Written exercise
Everything in the listing below from the line containing "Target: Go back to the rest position" through the line containing "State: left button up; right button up" should be repeated exactly; leave out every other line.
|---|
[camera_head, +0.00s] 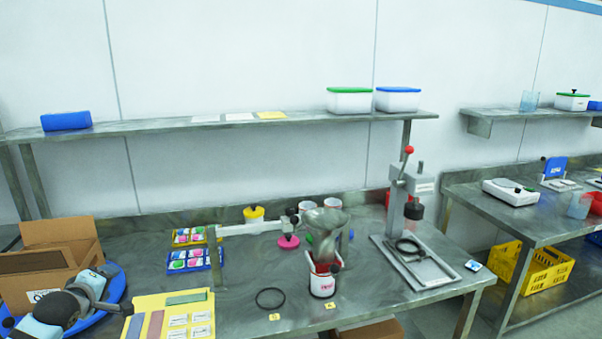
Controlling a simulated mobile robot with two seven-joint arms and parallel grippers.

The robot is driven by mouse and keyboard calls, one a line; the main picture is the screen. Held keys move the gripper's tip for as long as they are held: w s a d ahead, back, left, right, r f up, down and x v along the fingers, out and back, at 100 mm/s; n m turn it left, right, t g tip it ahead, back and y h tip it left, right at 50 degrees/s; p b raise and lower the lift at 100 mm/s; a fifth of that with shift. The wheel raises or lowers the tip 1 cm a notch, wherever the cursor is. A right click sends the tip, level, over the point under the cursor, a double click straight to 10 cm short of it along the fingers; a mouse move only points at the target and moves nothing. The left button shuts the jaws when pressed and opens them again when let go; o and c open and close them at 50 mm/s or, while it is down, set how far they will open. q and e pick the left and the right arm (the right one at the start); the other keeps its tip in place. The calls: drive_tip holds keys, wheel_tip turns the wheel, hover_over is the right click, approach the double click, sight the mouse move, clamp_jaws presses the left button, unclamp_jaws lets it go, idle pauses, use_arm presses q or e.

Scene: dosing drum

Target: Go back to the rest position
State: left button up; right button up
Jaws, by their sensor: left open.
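My left gripper (118,290) is low at the left of the view, in front of the cardboard box and over a blue rounded surface. Its two dark fingers look spread, with nothing seen between them. My right gripper is not in view. On the steel bench (240,290), a metal funnel-like vessel (325,228) stands above a white and red container (321,282), well to the right of my left gripper. A pale horizontal arm (250,228) with a pink disc (289,242) reaches towards the vessel.
An open cardboard box (40,265) is behind my left gripper. A yellow board (165,315) with cards is to its right. A press with a red knob (409,185) stands at the bench's right. A shelf (200,126) runs above.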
|---|
The output
Target: Go back to the rest position
State: left button up; right button up

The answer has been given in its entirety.